昨年、最も世界の関心を集めた出来事の一つにアメリカ大統領選挙戦が挙げられる。その間、ニュースの映像で候補たちが演説する傍らで、手話による同時通訳が行われる様子を何度か目にした。国内外を問わず、重要な会見や発表には手話通訳が伴うことは自然なものとなり、自分は読み取れなくとも手話の必要性、重要性に疑問を持つ人はいない。しかし一方、「手話」自体に関して我々はどのくらい知っているだろうか?まず大きな誤解の一つに「手話は世界共通である」と思っている点。実は私も方言のような、ある程度の地域性はあるとしても、大体意味は通じるレベルの違い程度だと考えていた。実は、同じ英語圏であってもアメリカ手話とイギリス手話は全く異なる。現在世界には300種類余りの手話が使用されている。その中では、手話が伝えられた過程や歴史的背景から同類の手話言語族に分類することもある。例えば、日本の植民地支配下に伝えられた影響から、台湾手話と韓国手話は、日本手話と約60%の共通性を持つとされるが、やはり異なるものだ。手話に対する誤解の多くは、手話を私達が使用する言語としてではなく、単純なジェスチャーやボディーランゲージの延長ように考えている為かも知れない。固有名詞や未知の事柄を、手話で表現しようとすれば、その社会や文化を含めたバックグラウンドが必要であるのは当然で、各自の理解能力に合った手話言語があってしかるべきだ。
こうした「手話」に関する無知は、すなわち聴覚障がいを持つ人々への無理解を意味するものである。映画「殺人鬼から逃げる夜」(韓国原題、ミッドナイトMid Night)は、本作が長編デビュー作となるクォン・オスン監督が、偶然カフェで手話を用いて会話する二人の聴覚障がい者を見かけたことから生まれた。「静かな世界で行われる強く激しいやり取り。しかし、多くの人々の中での孤立を感じた。」その体験から、手話と共に心のつながりでお互い100%コミュニケーションできる聴覚障がいの母娘と、彼女らを理解できない周囲の人間のなかで危機を向かえ、悪戦苦闘していく物語が企画された。

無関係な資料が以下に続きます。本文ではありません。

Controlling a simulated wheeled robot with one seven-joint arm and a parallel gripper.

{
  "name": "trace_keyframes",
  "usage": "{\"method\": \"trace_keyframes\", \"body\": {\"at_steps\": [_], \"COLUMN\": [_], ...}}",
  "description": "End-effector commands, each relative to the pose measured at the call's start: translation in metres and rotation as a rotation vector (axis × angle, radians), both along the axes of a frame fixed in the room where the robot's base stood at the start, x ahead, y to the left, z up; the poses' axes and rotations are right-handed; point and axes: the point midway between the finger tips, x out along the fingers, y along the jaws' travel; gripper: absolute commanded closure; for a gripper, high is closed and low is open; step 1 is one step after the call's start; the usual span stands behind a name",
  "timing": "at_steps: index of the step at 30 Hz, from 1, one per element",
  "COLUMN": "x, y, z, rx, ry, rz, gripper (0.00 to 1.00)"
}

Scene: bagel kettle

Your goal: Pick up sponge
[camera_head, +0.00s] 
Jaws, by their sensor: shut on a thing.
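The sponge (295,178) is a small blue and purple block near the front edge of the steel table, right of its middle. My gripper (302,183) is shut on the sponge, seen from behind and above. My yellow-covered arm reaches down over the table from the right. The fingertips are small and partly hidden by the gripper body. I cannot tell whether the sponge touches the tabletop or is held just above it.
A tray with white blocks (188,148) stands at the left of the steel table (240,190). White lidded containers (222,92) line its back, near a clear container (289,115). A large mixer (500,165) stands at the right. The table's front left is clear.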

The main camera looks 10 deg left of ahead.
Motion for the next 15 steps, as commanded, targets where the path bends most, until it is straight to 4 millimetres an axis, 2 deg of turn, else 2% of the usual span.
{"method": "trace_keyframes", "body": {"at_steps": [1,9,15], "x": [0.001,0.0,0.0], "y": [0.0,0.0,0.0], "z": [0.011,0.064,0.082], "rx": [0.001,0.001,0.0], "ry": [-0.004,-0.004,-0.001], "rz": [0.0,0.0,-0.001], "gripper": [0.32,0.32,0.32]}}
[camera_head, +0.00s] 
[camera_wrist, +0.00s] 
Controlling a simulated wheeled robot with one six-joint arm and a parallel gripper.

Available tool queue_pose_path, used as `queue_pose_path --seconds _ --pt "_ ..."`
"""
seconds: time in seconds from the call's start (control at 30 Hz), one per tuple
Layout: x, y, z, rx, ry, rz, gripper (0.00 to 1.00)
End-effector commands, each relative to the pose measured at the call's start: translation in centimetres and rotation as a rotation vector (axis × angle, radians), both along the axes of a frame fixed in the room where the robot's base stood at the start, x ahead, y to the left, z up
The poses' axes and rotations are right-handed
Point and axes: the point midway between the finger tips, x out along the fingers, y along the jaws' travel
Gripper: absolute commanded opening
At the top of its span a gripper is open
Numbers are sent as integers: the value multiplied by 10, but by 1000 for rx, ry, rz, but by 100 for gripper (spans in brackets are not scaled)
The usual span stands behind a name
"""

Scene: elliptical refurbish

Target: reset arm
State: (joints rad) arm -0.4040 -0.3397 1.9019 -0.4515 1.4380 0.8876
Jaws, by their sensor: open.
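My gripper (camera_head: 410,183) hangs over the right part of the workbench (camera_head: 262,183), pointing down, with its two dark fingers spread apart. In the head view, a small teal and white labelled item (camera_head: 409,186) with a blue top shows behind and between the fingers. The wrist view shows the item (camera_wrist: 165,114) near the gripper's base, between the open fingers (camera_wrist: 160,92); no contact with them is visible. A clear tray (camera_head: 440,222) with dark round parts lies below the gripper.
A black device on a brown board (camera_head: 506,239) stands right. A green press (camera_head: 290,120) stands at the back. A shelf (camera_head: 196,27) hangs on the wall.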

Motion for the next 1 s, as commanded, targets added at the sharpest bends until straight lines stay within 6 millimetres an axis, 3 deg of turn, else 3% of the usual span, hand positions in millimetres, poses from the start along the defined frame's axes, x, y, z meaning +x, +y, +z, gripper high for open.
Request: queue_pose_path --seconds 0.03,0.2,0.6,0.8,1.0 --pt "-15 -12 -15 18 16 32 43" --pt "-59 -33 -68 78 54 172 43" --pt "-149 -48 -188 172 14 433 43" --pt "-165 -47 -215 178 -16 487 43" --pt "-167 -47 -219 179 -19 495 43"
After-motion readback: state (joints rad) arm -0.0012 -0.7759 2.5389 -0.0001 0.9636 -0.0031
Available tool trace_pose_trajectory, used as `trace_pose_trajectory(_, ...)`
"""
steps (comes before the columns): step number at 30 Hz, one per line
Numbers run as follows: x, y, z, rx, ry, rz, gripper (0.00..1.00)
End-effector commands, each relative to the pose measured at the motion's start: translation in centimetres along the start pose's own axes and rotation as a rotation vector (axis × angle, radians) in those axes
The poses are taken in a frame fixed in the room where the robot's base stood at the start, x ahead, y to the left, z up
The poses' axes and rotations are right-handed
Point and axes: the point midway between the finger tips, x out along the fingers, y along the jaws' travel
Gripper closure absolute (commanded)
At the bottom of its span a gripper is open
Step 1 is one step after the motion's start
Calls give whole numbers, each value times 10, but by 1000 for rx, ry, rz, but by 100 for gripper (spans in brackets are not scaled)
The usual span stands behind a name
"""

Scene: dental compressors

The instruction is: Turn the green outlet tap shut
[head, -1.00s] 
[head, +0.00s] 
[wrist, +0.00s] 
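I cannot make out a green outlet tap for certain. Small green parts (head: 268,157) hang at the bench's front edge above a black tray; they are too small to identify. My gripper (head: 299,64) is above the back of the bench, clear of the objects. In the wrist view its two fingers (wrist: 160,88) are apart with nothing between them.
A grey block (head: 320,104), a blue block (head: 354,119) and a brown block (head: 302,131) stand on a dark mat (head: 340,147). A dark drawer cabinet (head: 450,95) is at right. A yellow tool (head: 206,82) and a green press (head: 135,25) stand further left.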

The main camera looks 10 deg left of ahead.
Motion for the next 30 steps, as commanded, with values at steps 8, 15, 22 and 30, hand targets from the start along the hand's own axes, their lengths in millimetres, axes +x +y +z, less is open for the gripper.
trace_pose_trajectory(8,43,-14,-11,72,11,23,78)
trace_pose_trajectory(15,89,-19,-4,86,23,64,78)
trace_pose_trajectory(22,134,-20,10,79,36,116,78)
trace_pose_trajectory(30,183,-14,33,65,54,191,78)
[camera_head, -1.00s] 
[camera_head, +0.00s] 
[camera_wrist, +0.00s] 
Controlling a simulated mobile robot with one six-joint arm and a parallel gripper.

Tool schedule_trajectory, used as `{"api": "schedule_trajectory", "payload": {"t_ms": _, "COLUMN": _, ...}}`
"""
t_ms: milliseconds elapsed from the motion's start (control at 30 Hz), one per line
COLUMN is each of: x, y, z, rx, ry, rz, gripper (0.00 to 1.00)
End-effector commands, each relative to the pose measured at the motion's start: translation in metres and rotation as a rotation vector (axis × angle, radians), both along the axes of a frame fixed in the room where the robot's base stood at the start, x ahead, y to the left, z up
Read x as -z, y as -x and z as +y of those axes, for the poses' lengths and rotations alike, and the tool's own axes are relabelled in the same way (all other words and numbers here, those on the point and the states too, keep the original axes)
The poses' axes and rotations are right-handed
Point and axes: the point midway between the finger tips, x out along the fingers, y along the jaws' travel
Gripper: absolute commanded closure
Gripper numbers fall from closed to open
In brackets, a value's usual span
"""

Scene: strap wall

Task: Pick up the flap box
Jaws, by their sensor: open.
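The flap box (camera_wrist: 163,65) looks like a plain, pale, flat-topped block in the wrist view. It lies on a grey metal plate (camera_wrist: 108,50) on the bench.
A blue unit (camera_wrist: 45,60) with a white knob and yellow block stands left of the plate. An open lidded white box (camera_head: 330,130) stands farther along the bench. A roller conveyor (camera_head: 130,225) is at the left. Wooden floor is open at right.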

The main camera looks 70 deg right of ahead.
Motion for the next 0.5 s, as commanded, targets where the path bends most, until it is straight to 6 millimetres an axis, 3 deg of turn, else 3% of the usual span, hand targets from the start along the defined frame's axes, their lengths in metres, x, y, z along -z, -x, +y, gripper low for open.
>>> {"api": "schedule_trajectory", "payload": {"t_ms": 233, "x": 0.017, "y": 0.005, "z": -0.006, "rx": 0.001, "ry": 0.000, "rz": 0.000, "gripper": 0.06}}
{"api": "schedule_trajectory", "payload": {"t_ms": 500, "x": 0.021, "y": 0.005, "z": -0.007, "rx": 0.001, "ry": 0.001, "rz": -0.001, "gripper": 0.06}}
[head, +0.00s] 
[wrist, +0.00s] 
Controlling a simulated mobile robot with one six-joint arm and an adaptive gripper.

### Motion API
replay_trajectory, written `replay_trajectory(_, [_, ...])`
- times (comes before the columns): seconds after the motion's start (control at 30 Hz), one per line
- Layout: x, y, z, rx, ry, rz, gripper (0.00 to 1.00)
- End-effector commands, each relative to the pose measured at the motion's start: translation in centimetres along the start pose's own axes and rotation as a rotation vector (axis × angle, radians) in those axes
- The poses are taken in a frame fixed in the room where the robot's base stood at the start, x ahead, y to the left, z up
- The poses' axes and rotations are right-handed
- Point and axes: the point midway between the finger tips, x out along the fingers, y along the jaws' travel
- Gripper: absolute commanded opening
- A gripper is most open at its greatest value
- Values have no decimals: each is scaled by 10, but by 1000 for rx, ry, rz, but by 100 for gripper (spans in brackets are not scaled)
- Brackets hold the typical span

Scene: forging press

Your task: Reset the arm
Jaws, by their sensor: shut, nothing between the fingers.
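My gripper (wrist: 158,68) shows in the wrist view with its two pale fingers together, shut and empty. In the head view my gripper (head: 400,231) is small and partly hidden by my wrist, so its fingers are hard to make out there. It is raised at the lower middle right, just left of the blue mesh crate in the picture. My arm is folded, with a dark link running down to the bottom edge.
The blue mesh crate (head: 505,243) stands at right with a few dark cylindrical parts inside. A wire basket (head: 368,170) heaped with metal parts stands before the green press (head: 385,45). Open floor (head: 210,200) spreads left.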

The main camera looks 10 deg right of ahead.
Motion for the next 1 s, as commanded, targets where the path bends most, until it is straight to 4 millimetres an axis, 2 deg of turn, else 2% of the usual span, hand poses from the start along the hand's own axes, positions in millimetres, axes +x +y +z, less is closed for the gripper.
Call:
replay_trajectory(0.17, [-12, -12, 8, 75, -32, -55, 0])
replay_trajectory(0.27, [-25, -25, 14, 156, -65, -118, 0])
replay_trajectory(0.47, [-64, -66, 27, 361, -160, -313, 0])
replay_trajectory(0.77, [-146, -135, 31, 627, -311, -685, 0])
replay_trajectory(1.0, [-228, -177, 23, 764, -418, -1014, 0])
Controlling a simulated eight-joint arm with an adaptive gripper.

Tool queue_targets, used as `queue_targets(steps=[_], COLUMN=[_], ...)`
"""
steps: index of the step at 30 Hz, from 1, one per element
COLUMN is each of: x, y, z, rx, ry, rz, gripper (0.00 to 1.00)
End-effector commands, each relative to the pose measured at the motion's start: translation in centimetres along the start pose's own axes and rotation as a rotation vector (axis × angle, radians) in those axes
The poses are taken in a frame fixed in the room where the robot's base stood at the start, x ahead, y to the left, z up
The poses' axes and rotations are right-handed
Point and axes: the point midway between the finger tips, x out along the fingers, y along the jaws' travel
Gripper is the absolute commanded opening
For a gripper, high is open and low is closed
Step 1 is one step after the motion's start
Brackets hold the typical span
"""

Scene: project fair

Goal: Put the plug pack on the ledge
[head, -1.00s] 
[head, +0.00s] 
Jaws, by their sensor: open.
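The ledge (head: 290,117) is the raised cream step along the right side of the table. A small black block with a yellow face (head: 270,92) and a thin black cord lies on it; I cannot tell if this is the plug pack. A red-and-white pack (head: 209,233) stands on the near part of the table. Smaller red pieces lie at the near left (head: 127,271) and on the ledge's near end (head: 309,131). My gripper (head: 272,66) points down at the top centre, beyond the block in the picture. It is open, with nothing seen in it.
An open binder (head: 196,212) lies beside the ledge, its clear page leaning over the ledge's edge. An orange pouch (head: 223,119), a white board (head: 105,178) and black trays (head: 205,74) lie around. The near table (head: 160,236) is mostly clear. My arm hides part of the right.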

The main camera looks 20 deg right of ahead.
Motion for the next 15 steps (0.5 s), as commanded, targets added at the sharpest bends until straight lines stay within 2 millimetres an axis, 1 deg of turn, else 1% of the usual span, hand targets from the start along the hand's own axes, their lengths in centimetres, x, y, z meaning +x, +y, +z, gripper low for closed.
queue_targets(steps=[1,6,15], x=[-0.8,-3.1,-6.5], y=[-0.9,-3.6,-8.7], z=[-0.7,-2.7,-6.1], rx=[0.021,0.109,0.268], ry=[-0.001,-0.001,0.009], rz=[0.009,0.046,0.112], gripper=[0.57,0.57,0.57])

ストーリは、お客様相談室の手話部門で働くギョンミ(チン・ギジュ)は、自分と同じく聴覚障がいの母と二人暮らし。ある日仕事帰りに母と待ち合わせていた現場で、サイコパスの殺人鬼ドシク(ウィ・ハジョン)が若い女性を襲う現場に遭遇してしまう。一度はドシクに捕まり、殺される寸前で逃走し警察に保護されるが、そこに目撃者と称して真面目な会社員のいでたちで表れるドシク。ギョンミと母親の懸命の訴えにも拘わらず、それを理解できない警察管はドシクを逃がしてしまう。殺人鬼ドシクの新たなターゲットになったギョンミの命がけの逃走劇が深夜街で繰り広げられる。サイコパスの犯人の襲撃に加え、周囲の障がいへの無理解と必死に闘う主人公ギョンミを演じたチン・ギジョは、大学でコンピューター工学科を専攻し卒業後サムスンSDSに入社、その後新聞記者を経てモデルから女優の道という異色の経歴を持つ。映画は過剰な効果音や音楽を抑え、時には音声自体を消した中で進展していく。逆に、この作品における最大の効果音が静寂なのかもしれない。クォン監督が目指したかった‘残酷過ぎず’、’緊張感と没入感がある‘「静かな世界での強く激しい」サスペンス映画となった。
今月閉幕したパラリンピックに対しては、コロナ禍での開催という事で賛否両論もあった。一方、世界から集まった障害を持つアスリートの活躍を目にする時、やはり胸に熱い何かを感じたのも事実だ。しかし、「障がい者なのに凄い!障がいがあるから仕方ない!」という健常者の評価も所謂「優しい差別」と難聴児のある支援者は指摘する。障がいがある・ないに限らず相手を知り想うこと、それが多様性社会で求められる真の優しさだと。エンターテイメントとして堪能した後も、いろいろ考えさせられる映画であった。